But history does not always revise—J.F.K.’s conduct in the Cuban missile crisis appears, if anything, even better in retrospect than it did at the time, and at the time it seemed impressive. Far from simply staring down the Russians, as we thought then, he also showed them a way out, by secretly promising to remove American missiles from Turkey. And Winston Churchill’s speeches in 1940, whatever grimmer verdicts may be rendered about his imperialist conduct before the war and his sadly incoherent presence after, are still the clarion calls of liberty that they were for so many at the time. Those who criticize Churchill now are free to do so because he protected freedom against some of the most lethal enemies it has known.
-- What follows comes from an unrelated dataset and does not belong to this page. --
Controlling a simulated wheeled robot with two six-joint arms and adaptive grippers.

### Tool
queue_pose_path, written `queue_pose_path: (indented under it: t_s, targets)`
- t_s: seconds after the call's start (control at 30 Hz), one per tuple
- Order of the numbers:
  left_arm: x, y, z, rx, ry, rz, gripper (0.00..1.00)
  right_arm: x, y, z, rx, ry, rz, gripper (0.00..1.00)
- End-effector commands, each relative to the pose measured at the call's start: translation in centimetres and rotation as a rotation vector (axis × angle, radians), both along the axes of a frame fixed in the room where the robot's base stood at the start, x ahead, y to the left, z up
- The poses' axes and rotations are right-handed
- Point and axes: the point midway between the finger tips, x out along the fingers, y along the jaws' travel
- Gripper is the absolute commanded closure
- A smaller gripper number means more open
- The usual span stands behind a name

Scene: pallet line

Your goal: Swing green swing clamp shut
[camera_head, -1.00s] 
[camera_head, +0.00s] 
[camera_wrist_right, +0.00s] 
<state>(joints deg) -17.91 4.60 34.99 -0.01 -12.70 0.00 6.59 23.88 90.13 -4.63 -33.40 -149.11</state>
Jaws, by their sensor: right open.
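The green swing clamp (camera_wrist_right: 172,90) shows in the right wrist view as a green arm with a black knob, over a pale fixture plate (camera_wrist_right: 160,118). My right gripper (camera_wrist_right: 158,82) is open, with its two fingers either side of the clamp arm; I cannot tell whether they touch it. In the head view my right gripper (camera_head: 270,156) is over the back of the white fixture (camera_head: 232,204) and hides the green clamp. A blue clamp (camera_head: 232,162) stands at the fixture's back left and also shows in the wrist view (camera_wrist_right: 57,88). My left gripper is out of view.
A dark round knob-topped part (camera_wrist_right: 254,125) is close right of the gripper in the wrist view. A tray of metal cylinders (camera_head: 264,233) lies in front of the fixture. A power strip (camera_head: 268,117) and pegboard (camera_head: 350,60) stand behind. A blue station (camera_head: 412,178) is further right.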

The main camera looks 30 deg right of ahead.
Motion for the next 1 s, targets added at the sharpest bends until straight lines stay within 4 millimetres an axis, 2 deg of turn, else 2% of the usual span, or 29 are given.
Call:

Among the countless ins and outs of the war in Ukraine, the heroism of the speeches and public appearances of President Volodymyr Zelensky stands out as something unlikely to be revised by history. Tragic fates may await the man and his people, but no one will readily forget the sight of Zelensky speaking up, within the limits of clandestine Internet broadcasting, for his people and his cause. Some of his impromptu lines were memorable, as in his reported rejection of an American offer to get him safely out of Kyiv—“I need ammunition, not a ride”—but even more impressive were the short rhetorical gestures: the repeated “here!” of one of his first broadcasts, insisting to his people that the President and his entourage were still, well, there. He practices a very twenty-first-century form of political rhetoric, made and consumed on smartphones, that rejects grand oratorical gestures for simple, short repeated takes. (And Zelensky is very twenty-first century, too, in his readiness to recycle and sample older riffs, as when he repeated some of Churchill’s famous war rhetoric in an address to the British Parliament.)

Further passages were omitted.